I view it more as the staff picking up Nick's innermost desire. It gives him the thing he wants the most at the moment instead of just crafting every single thing he wants. That's why Bud's wife's pies didn't appear at the end although I consider that a plothole.

I agree


RE: Grimm: Is Nick Going to End Up Alone? - FaceInTheCrowd - 12-02-2018

(12-02-2018, 12:27 PM)irukandji Wrote: While Grimm has never been a hard on science fiction series, it does have science fiction elements in it. I never figured it for an alternate universe episode but it decided to go this route and what's done is done. Nick has already made changes to the characters in the alternate universe. Right now they seem minor and perhaps they may continue that way. But the fact still remains. If you believe he created the vortex as a means of escaping the death and destruction around him in order to make a new world where he ends up happy and contented, is that a guarantee he'll stay happy and contented?

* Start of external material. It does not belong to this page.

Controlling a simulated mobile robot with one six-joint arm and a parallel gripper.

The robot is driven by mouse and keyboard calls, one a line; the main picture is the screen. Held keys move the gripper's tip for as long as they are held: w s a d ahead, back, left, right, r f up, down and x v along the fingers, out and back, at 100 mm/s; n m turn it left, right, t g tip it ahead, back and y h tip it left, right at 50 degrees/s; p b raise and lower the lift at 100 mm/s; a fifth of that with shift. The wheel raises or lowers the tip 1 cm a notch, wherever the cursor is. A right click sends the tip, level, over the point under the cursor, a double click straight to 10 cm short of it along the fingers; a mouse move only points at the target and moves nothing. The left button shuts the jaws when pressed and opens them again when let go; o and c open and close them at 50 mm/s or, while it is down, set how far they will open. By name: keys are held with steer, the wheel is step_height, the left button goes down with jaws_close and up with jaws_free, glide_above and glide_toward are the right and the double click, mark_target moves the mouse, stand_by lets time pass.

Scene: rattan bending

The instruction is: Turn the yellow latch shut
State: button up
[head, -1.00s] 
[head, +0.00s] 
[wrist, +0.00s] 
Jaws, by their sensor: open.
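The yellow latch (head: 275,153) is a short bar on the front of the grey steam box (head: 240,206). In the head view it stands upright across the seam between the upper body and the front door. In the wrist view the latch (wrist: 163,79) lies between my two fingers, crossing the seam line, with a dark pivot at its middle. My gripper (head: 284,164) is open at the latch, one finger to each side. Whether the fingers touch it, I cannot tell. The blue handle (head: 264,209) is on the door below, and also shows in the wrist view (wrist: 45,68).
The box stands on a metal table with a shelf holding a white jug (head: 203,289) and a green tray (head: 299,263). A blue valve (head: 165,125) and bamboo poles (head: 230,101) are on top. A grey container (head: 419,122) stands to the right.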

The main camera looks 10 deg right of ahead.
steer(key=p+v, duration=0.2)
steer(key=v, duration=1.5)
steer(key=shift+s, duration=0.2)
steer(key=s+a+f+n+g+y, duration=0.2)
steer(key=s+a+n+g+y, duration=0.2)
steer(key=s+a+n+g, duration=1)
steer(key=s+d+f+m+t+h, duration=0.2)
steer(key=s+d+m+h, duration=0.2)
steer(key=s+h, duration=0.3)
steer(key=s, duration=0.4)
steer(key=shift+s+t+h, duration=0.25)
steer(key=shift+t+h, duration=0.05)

If you take the episode literally, it's still the same universe, but changed. The idea that any change in time just creates another, alternate universe rather than changing the current one is common in science fiction, but nothing of the sort was ever suggested here.

You are entirely correct that the seemingly minor changes Nick made could balloon unpredictably. For example, suppose one of the two guys that Z killed in the gas station was originally going to commit a mass murder later that night?

Unless they decide to revisit this in the (hopefully) upcoming new series, we'll never know whether Nick ever develops enough control over the staff to deliberately cause these sorts of changes in reality or if it was only in the extreme emotional state he was in after losing just about everybody that he triggered whatever the staff did.

But I think it's a pretty safe bet that Z knew exactly how to use the staff to rewrite the universe at will once it had reabsorbed the stick.